Selesai acara materi, jam 12 siang peserta dan panitia bersiap untuk ke Kaliurang! Rasanya Villa Bukit Turgo Indah udah panggil-panggil “Come to Mama!” saking antusiasnya kita. Jadilah aku, semobil sama Mami Indah, Mas Sayfullan, Kak Didi, Teh Ghyna, Nadine, Mas Adit dan Ahmad Bayhaki anak KF 8 disopiri Mas Kiki ke sana. Jangan ada yang tanya apa yang terjadi di mobil selama perjalanan. Isinya ngakak-ngakak gara-gara Mas Say sampai pengen muntah, ada yang udah muntah tapi masih kuat ngakak. (*eh, kak Didi, maaf ya aibnya kebongkar! :p)
Sampai di Villa yang memakan waktu perjalanan kira-kira sejam, kami semua ishoma. Lalu leyeh-leyeh lagi, lalu ishoma lagi (?). Peserta dibagi perkelompok buat perform malam hari sebelum api unggun. Tapi, sebelum itu, kita yang peserta mengagendakan waktu kosong buat acara tukaran kado yang isinya juga beserta permainan truth or dare. Sesinya dibagi dua kali; habis ashar dan saat malam api unggun. Bagianku di nomer 13 dapatnya saat malam api unggun.
Yak, dipilih-dipilih...

 
Dapet nomer 13. isinya ini!
Truth-nya: Coba ceritakan saat pertama kali kamu ditembak!

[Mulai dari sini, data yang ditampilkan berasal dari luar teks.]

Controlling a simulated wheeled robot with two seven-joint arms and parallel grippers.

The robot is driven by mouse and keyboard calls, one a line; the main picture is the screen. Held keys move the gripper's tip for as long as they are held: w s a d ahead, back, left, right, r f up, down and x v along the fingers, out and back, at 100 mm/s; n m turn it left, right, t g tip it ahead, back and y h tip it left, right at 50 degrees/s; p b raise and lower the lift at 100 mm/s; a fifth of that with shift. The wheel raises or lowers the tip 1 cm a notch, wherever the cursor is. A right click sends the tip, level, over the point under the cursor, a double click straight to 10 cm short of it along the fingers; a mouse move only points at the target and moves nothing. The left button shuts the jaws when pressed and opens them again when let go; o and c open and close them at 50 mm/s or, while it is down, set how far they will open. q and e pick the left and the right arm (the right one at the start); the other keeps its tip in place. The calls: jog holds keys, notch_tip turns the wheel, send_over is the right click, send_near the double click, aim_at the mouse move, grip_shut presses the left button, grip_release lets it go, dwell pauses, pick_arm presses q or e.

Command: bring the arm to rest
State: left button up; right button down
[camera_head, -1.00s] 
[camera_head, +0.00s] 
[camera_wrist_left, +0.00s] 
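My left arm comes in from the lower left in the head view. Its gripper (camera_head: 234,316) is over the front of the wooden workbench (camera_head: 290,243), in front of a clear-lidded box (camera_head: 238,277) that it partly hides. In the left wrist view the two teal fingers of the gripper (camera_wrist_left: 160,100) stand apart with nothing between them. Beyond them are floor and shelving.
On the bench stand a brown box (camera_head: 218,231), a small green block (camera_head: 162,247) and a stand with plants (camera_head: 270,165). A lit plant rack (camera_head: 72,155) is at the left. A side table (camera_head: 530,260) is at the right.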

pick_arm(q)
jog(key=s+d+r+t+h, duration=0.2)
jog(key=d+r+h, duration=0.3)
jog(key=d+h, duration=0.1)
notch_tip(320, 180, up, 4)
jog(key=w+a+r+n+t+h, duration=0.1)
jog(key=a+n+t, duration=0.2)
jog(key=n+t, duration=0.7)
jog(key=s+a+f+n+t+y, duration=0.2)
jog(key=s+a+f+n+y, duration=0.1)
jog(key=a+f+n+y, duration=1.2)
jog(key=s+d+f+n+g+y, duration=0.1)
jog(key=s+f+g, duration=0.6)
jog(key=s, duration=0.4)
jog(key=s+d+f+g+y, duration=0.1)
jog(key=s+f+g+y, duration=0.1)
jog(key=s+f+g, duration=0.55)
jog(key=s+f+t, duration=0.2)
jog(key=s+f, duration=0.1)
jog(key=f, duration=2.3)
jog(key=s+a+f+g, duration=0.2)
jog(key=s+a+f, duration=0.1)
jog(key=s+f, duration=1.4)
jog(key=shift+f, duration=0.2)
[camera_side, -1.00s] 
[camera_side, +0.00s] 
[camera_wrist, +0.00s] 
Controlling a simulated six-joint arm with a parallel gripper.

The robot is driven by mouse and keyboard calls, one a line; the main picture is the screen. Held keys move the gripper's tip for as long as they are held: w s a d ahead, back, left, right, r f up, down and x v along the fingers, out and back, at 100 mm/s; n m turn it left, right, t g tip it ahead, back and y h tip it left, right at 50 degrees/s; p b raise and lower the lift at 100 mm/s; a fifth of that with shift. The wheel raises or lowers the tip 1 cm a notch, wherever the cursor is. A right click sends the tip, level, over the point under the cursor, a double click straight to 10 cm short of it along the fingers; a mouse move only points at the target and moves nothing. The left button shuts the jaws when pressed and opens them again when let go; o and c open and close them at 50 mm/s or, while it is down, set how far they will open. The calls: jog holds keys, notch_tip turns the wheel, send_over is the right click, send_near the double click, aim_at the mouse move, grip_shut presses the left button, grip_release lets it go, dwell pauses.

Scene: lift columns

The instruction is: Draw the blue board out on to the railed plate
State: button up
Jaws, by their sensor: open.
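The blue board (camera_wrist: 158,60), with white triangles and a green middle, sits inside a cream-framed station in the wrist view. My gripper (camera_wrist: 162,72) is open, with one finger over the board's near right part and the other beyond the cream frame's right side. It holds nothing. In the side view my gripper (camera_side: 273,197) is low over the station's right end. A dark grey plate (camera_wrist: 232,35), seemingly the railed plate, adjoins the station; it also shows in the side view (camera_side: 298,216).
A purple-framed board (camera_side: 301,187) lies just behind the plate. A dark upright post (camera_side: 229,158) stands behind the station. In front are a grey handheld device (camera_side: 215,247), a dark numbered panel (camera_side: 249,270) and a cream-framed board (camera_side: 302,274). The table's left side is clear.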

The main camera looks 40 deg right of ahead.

Dare-nya: Coba praktikkan tari India. Tenang, lagunya ada di Youtube kok!
Filosofi kadonya; saat kamu menulis, pakai kaus “Dreams Come True” ini supaya mimpimu jadi nyata.
Whoaaah, berhubung Dare-nya susah. Jadi, aku pilih Truth aja (Padahal dalem hati rada gimanaaaa gitu disuruh flashback! Haha) ! Anyway, thanks kadonya, ya, Teh Pia! (*yaaah, keceplosan!)